**Problem details**
Of the lines in the records that follow, how many include the word "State"? Answer with a bare number.

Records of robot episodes

────────────────────────────────────────

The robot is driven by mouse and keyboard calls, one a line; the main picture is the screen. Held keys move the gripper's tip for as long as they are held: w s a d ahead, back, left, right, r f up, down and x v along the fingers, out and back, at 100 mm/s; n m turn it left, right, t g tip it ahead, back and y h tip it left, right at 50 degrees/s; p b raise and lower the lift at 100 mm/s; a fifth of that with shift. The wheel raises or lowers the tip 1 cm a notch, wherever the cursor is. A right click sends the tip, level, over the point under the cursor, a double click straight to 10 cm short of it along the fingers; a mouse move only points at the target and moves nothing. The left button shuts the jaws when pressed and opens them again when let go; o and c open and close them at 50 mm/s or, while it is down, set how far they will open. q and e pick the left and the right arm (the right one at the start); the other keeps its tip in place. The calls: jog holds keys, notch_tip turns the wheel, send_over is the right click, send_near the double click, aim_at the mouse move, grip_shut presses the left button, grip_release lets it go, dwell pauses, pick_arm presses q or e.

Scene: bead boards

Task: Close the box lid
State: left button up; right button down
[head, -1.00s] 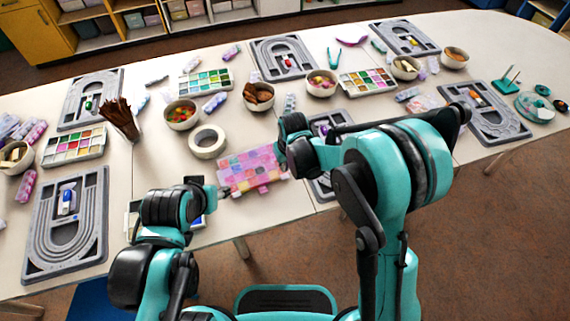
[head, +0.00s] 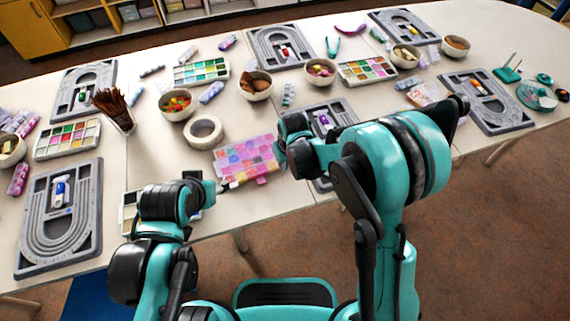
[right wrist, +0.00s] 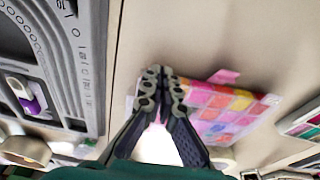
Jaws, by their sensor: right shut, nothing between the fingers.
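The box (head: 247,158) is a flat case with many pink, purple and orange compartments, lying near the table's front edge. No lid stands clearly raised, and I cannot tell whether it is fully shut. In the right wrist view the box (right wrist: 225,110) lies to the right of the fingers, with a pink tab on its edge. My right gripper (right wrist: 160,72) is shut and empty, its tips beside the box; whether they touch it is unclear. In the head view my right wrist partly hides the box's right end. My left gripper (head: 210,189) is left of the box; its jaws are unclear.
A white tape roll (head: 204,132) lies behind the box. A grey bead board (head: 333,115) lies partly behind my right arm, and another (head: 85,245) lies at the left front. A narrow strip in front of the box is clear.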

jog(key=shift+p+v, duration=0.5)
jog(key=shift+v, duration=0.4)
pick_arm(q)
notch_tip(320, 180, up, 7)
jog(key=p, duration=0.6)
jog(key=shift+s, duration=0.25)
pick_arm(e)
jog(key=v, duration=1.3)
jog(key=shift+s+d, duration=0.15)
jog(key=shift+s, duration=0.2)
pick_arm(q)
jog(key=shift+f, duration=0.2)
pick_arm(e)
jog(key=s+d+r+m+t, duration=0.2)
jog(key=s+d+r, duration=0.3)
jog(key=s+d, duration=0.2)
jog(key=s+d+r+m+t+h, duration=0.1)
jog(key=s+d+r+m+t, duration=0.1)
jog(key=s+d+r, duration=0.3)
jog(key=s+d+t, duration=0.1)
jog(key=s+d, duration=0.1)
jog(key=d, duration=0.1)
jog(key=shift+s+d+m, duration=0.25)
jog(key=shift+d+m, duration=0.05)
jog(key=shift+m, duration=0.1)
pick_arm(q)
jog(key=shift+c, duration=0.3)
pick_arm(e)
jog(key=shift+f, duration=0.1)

────────────────────────────────────────

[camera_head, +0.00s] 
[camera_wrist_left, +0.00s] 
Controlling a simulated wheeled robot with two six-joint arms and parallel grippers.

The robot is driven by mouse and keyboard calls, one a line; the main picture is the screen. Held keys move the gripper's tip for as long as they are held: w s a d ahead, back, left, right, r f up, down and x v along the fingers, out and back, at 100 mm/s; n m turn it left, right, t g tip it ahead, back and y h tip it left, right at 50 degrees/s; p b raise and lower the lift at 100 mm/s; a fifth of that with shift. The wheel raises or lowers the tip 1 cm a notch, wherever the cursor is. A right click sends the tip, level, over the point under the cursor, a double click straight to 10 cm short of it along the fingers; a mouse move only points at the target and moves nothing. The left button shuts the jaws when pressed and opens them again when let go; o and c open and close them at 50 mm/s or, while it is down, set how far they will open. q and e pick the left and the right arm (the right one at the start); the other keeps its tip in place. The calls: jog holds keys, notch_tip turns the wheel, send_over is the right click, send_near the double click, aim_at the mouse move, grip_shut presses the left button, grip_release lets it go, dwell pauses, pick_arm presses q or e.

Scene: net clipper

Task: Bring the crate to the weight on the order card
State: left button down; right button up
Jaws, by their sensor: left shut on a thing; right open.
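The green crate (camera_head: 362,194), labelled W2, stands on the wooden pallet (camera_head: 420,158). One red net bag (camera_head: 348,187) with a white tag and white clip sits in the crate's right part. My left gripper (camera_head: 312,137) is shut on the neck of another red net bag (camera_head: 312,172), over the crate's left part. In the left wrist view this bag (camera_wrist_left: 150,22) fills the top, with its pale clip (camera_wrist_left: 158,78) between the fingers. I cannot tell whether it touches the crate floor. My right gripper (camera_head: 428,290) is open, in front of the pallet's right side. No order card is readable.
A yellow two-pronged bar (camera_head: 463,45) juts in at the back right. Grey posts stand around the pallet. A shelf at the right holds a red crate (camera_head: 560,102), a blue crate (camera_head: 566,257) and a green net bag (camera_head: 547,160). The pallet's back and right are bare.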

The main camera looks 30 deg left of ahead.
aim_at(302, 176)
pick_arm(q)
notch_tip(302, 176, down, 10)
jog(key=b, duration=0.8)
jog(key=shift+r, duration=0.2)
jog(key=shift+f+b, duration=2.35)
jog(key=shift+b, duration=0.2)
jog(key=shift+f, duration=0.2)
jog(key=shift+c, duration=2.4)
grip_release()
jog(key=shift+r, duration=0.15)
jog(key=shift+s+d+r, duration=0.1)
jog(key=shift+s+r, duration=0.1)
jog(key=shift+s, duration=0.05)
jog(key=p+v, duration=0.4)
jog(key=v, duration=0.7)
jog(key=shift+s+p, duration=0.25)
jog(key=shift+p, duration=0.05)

────────────────────────────────────────

**Task solution**
2